The trouble came when I wanted to make color copies of my work at the copy shop by sending them digital files. I believe I mentioned last post that I’m ready to use my art as a jumping ground for new work. I might have misled you into thinking that I am much too much of The Artiste to reuse work, I must sully forth into uncharted waters each time. If you bought that I am as good as I thought I was. Really, I’ve meant and wanted to do this for a long time, but I wasn’t up to par on the technicalities. What size? DPI, physical, inches, pixels? How can I get it to print 6 times on a page, or one time, or for that matter, anytime? Was it going to get all blurry, or was the copy person going to have a birthday before it would load? Was I going to get a call in the middle of the night from the Office Depot manager saying I was responsible for the copy techs quitting en masse?
In some ways Bob is not much more skilled in Elements than I am. He likes to do filters primarily. He can play for hours on a shot he took at the Grand Prix, fiddling around with filters and color saturation. I have no patience for it and I lose track of what I applied, what I didn’t. Then I end up with a terrific photo that I have no idea how I made it. Then I roll the rock up the hill the next time.
It was the blind leading the blind, let me tell you. The copy center prefers PDFs so we got that settled. Then there was the figuring out how to get it to print multiple times on a page. We had to go into a separate program to do that, because Elements is a mystery we have not cracked the code on when it comes to printing. Then we went over to the copy shop software and uploaded it. I only did one image in various sizes using up the page so as not to be wasteful. I got 1, 2 and 4 images on a single page and that was cause for celebration.
I recorded, in minute detail, six ways from Sunday, each exact step. I made him do the process several times so I could be sure I had it all written down. The idea is that I can do this in the future without manly help. The man works about 12 hours each day on a computer and it isn’t his favorite thing to tutor me over and over. (I cannot even describe how it goes with the remote. The eye rolling, the sighs, the extreme exasperation. It’s like teaching a puppy to sit. You want to pull your hair out, but at the same time you are filled with pity). It was all so perfect and clear and I was able to take a scan and resize and such very quickly. The copies turned out great and we were happy. By and large at .59 each it is economical and as you know, laser copies are waterproof.
So, imagine the excitement I had this morning with my plan to scan about 20 pieces of art and get an order going. I got concerned when I couldn’t find my notes on the desk but the desk was messy. I was sure the notes were there. I tidied the desk while I was at it and 20 minutes later I discovered my notes weren’t there.

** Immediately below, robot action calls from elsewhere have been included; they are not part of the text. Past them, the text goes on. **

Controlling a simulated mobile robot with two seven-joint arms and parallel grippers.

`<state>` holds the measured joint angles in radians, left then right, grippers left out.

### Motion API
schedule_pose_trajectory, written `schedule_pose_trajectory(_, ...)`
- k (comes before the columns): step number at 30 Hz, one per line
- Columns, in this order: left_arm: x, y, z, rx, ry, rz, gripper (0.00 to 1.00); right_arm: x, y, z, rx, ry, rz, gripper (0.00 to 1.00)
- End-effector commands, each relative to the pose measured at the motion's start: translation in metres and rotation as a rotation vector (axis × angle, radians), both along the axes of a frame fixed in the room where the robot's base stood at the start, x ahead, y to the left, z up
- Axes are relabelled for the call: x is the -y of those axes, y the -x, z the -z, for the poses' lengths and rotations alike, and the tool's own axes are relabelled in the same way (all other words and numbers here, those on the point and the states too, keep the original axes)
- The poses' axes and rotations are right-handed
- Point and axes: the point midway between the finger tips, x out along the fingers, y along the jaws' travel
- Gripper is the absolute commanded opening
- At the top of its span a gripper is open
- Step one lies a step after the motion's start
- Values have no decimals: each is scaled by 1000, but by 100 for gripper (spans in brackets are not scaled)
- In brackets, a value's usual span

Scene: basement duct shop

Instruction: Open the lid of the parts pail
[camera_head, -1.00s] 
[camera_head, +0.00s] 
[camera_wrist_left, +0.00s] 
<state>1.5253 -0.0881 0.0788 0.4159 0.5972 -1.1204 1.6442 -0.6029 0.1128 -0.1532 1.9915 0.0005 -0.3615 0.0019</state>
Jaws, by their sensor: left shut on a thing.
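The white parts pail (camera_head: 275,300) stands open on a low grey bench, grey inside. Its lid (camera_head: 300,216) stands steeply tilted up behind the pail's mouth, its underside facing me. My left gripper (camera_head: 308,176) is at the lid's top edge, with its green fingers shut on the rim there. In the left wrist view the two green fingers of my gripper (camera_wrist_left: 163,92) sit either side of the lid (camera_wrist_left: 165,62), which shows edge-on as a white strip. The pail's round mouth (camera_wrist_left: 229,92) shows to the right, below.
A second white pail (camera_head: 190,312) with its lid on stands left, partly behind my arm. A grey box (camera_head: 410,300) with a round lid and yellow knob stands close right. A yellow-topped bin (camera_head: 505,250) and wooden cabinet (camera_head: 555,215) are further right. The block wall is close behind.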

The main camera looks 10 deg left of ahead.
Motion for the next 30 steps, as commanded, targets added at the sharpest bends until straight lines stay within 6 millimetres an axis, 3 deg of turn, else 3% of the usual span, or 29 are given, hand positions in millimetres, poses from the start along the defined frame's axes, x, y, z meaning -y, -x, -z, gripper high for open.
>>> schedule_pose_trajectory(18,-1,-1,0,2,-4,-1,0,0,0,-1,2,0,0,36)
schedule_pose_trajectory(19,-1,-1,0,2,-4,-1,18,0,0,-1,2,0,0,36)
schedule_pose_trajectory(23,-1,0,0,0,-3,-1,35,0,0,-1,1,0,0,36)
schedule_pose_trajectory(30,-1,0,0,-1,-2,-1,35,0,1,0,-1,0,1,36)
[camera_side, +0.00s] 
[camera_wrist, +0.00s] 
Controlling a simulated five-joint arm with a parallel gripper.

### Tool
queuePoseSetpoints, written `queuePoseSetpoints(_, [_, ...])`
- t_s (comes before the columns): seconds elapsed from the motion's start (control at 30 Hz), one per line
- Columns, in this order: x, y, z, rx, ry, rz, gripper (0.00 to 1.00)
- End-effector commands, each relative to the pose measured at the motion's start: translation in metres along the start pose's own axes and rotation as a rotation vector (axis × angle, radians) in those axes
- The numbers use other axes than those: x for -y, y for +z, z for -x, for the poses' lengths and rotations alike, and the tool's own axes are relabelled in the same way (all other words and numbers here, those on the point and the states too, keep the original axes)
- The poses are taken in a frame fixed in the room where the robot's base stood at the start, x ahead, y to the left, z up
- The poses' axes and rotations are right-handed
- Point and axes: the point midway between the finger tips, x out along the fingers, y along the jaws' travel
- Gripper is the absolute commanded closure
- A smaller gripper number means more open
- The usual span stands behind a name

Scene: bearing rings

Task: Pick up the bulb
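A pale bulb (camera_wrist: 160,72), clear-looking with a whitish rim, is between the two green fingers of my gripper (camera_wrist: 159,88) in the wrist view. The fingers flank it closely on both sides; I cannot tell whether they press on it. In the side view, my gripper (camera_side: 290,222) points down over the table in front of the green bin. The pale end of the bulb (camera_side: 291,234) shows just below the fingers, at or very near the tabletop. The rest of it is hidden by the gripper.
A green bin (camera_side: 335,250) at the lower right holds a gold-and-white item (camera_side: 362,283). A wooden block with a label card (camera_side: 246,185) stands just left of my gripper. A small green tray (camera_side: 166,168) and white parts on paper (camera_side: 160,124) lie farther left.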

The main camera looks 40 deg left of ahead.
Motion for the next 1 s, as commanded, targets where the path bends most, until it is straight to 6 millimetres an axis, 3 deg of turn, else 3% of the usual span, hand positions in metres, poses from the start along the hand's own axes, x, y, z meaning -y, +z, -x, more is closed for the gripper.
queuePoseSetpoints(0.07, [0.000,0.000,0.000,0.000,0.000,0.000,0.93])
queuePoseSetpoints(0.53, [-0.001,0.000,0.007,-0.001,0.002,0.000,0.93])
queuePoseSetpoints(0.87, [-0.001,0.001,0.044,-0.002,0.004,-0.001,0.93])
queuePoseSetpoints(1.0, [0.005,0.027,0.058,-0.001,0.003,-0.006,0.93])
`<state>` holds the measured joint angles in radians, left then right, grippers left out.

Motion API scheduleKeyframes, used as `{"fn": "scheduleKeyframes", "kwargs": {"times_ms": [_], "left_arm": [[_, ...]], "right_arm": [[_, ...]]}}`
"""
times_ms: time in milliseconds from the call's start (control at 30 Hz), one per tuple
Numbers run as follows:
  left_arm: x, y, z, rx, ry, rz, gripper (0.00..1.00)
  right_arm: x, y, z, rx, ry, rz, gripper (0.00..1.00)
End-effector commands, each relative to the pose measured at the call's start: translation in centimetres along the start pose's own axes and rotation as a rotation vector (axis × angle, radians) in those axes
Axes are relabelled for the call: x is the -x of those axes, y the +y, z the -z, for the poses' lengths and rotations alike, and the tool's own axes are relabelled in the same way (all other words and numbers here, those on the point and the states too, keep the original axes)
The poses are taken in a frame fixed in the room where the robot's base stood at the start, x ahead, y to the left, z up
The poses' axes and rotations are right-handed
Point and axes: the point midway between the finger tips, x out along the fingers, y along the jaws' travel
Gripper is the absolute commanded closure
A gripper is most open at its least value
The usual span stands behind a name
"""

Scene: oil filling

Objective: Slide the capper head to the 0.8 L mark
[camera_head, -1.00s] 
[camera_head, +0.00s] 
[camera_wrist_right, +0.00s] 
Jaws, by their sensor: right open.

In my cubby where I keep my camera cards organized, I recently put a reference book with assorted papers stuck all anyhow in it. The reference book is on grammar and punctuation, in an effort to keep you less irritated. There are about 15 notes on its, it’s and its’, which probably surprises you! ha! When I saw that book, I was sure that the note was in there, because it is right next to where I was sitting with the man. I went all through that about a dozen times, reviewing it’s its and its’, and also how to properly punctuate with parentheses and whether to underline or italicize a book title. I bet you are both surprised and horrified that I have notated such things, considering the state of my writing most of the time. But I digress.
The dining table was directly behind me when we were working so I was sure I must have put the note on the table. The table was messy so while I was there, I tidied the table as best I could and discovered the note was not there. I went through the small amount of paperwork on the kitchen counter, thinking it might be under the Joann’s sale book or my calendar. No go. It was not on top of the scanner. It was not in the notebook I started keeping around that time. It Was Not Anywhere.
I am constantly cleaning and organizing yet I can find nothing and there is always a mess to clean up. I am seriously considering a neurological workup, as I imagine you are hoping for me. Paper.Paper.Paper. It is a digital age, and I do digital work. I do nearly everything on-line, but there is paper. There are notebooks. There are mysterious scrawled notes, quotes and numbers all over the place. I put them in places I am sure are smart but they are never there. We need astrophysicists here stat.
Now, I have to go to the husband and do it all over again. Because there is no way I Can Remember. There were too many steps. I know this because if he leaves the room to take a nap I have to watch the one TV channel the whole time because I can’t get the channel to change. I end up turning off the TV or have no sound. Pity me.
There isn’t any art today because I can’t even with it.